→ **SHORT EXERCISE**:
Extract every line starting at the line that contains "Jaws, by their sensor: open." and ending with the final line of the data, inclusive; give only those lines, word for word.

== GIVEN DATA

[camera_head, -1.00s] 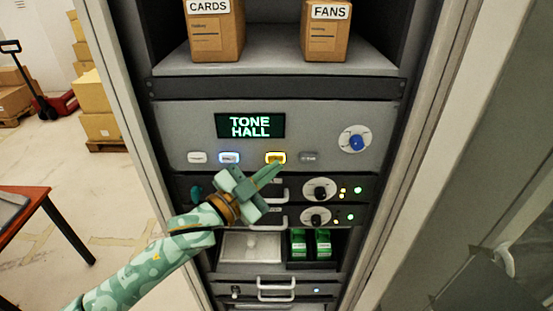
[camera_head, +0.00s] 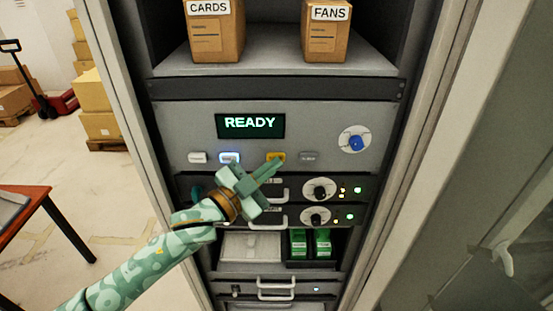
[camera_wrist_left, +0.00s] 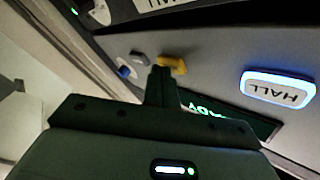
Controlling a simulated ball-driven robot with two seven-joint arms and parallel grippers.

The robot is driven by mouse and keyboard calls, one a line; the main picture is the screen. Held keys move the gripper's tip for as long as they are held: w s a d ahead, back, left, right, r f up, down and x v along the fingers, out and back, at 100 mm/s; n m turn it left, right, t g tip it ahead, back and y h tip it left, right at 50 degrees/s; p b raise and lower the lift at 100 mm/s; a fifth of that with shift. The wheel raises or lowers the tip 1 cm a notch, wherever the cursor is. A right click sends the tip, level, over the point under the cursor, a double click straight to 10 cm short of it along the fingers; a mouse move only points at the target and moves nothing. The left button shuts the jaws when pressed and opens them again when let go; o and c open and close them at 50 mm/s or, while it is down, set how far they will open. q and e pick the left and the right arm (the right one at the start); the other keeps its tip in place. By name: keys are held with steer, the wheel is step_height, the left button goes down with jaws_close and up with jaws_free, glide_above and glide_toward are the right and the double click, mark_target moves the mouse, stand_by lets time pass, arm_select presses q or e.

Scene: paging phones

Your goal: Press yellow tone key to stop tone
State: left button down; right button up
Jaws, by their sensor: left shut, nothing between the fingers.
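The yellow tone key (camera_head: 275,156) is on the grey panel, below the display (camera_head: 250,124), which reads READY. The key's ring is not lit. My left gripper (camera_head: 279,163) is shut and empty, with its fingertips at the lower edge of the yellow key. In the left wrist view the yellow key (camera_wrist_left: 172,64) shows just beyond the fingertips (camera_wrist_left: 161,72); I cannot tell whether they touch. My right gripper is not in view.
A blue-lit HALL key (camera_head: 229,157) and a white key (camera_head: 197,157) are left of the yellow key, a grey key (camera_head: 309,157) right of it. A blue knob (camera_head: 355,142) is farther right. Drawer handles and dials sit below.

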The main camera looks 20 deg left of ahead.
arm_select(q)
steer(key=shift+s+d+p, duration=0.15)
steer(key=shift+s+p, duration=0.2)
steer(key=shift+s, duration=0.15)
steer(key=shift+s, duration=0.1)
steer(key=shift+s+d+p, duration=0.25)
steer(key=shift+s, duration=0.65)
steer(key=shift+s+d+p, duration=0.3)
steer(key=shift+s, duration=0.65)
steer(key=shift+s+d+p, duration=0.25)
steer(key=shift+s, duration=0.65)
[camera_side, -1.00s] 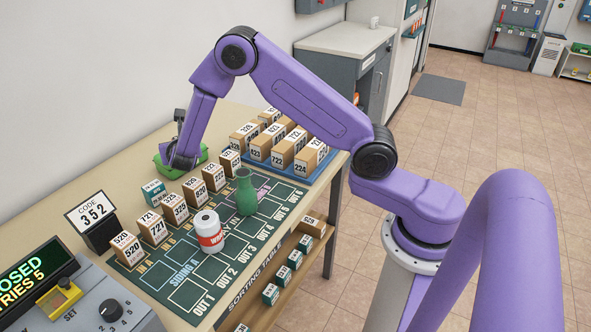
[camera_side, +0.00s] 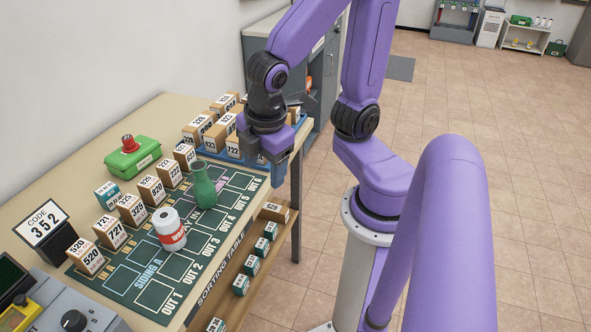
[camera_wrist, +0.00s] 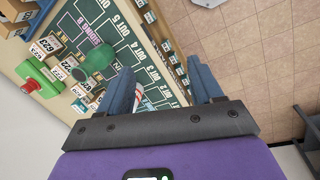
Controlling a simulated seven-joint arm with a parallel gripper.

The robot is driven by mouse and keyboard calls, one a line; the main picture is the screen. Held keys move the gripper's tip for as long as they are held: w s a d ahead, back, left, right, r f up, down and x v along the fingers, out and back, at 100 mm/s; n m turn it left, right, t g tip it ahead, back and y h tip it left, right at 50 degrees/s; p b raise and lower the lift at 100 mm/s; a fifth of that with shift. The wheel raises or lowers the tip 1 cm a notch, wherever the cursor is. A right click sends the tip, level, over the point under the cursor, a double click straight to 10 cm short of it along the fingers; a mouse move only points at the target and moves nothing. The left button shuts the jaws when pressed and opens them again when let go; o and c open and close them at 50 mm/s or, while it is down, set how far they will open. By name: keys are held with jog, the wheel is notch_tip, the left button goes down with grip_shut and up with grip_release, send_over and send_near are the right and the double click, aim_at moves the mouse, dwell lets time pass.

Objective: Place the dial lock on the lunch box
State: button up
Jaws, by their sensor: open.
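The lunch box (camera_side: 133,160) is green and sits on the table at the back left in the side view. It also shows at the left in the wrist view (camera_wrist: 45,76). A small red knob-like piece, which looks like the dial lock (camera_side: 130,143), rests on its top; the wrist view shows it too (camera_wrist: 30,86). My gripper (camera_side: 276,152) is well to the right of the lunch box, near the table's right end by the blue tray. In the wrist view its two blue-grey fingers (camera_wrist: 163,85) are apart with nothing held between them.
A green vase (camera_side: 203,188) and a white-and-red can (camera_side: 168,228) stand on the green sorting mat (camera_side: 140,287). Several numbered boxes (camera_side: 132,210) line its back edge. More boxes stand in the blue tray (camera_side: 221,160). A code sign (camera_side: 41,223) is at the left.

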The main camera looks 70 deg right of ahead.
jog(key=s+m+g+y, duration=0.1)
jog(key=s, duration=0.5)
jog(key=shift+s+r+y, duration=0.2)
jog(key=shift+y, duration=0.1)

====

→ **FINAL ANSWER**:
Jaws, by their sensor: open.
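The lunch box (camera_side: 133,160) is green and sits on the table at the back left in the side view. It also shows at the left in the wrist view (camera_wrist: 45,76). A small red knob-like piece, which looks like the dial lock (camera_side: 130,143), rests on its top; the wrist view shows it too (camera_wrist: 30,86). My gripper (camera_side: 276,152) is well to the right of the lunch box, near the table's right end by the blue tray. In the wrist view its two blue-grey fingers (camera_wrist: 163,85) are apart with nothing held between them.
A green vase (camera_side: 203,188) and a white-and-red can (camera_side: 168,228) stand on the green sorting mat (camera_side: 140,287). Several numbered boxes (camera_side: 132,210) line its back edge. More boxes stand in the blue tray (camera_side: 221,160). A code sign (camera_side: 41,223) is at the left.

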The main camera looks 70 deg right of ahead.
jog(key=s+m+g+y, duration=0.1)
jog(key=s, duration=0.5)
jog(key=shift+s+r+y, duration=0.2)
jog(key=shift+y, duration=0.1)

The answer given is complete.